What to do:
Return the whole listing exactly as it stands.

** begin Material **

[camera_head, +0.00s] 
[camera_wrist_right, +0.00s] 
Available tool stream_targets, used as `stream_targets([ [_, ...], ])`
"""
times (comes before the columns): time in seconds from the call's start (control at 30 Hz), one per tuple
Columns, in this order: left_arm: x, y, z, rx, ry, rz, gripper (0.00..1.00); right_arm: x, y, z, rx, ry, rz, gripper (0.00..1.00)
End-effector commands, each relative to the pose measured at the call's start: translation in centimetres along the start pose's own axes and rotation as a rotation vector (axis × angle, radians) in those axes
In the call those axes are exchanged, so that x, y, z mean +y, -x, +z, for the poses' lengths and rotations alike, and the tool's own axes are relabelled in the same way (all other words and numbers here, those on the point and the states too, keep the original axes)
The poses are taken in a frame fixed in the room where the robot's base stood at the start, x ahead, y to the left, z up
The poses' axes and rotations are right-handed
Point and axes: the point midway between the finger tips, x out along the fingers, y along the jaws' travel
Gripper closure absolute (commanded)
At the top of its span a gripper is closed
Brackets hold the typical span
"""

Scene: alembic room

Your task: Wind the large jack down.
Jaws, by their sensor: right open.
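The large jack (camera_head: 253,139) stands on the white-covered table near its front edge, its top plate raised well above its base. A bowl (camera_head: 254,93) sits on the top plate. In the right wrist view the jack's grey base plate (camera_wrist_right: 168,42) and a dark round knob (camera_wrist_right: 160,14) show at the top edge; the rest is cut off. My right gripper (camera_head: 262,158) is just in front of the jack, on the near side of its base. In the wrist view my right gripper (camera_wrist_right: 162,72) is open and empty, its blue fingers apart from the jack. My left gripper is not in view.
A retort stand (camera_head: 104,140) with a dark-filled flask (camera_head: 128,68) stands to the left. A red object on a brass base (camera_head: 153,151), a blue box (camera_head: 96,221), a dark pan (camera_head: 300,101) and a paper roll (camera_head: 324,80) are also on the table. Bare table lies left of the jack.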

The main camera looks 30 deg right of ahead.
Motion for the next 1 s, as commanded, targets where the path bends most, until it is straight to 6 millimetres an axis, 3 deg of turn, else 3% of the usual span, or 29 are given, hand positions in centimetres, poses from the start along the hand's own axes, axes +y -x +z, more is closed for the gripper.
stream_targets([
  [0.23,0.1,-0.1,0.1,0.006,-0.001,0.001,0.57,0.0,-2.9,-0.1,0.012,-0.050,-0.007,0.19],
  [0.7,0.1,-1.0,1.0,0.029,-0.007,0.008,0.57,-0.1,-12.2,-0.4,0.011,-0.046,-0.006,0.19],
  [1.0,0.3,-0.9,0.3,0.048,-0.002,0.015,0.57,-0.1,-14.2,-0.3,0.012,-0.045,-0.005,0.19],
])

** end Material **

In response:
[camera_head, +0.00s] 
[camera_wrist_right, +0.00s] 
Available tool stream_targets, used as `stream_targets([ [_, ...], ])`
"""
times (comes before the columns): time in seconds from the call's start (control at 30 Hz), one per tuple
Columns, in this order: left_arm: x, y, z, rx, ry, rz, gripper (0.00..1.00); right_arm: x, y, z, rx, ry, rz, gripper (0.00..1.00)
End-effector commands, each relative to the pose measured at the call's start: translation in centimetres along the start pose's own axes and rotation as a rotation vector (axis × angle, radians) in those axes
In the call those axes are exchanged, so that x, y, z mean +y, -x, +z, for the poses' lengths and rotations alike, and the tool's own axes are relabelled in the same way (all other words and numbers here, those on the point and the states too, keep the original axes)
The poses are taken in a frame fixed in the room where the robot's base stood at the start, x ahead, y to the left, z up
The poses' axes and rotations are right-handed
Point and axes: the point midway between the finger tips, x out along the fingers, y along the jaws' travel
Gripper closure absolute (commanded)
At the top of its span a gripper is closed
Brackets hold the typical span
"""

Scene: alembic room

Your task: Wind the large jack down.
Jaws, by their sensor: right open.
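The large jack (camera_head: 253,139) stands on the white-covered table near its front edge, its top plate raised well above its base. A bowl (camera_head: 254,93) sits on the top plate. In the right wrist view the jack's grey base plate (camera_wrist_right: 168,42) and a dark round knob (camera_wrist_right: 160,14) show at the top edge; the rest is cut off. My right gripper (camera_head: 262,158) is just in front of the jack, on the near side of its base. In the wrist view my right gripper (camera_wrist_right: 162,72) is open and empty, its blue fingers apart from the jack. My left gripper is not in view.
A retort stand (camera_head: 104,140) with a dark-filled flask (camera_head: 128,68) stands to the left. A red object on a brass base (camera_head: 153,151), a blue box (camera_head: 96,221), a dark pan (camera_head: 300,101) and a paper roll (camera_head: 324,80) are also on the table. Bare table lies left of the jack.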

The main camera looks 30 deg right of ahead.
Motion for the next 1 s, as commanded, targets where the path bends most, until it is straight to 6 millimetres an axis, 3 deg of turn, else 3% of the usual span, or 29 are given, hand positions in centimetres, poses from the start along the hand's own axes, axes +y -x +z, more is closed for the gripper.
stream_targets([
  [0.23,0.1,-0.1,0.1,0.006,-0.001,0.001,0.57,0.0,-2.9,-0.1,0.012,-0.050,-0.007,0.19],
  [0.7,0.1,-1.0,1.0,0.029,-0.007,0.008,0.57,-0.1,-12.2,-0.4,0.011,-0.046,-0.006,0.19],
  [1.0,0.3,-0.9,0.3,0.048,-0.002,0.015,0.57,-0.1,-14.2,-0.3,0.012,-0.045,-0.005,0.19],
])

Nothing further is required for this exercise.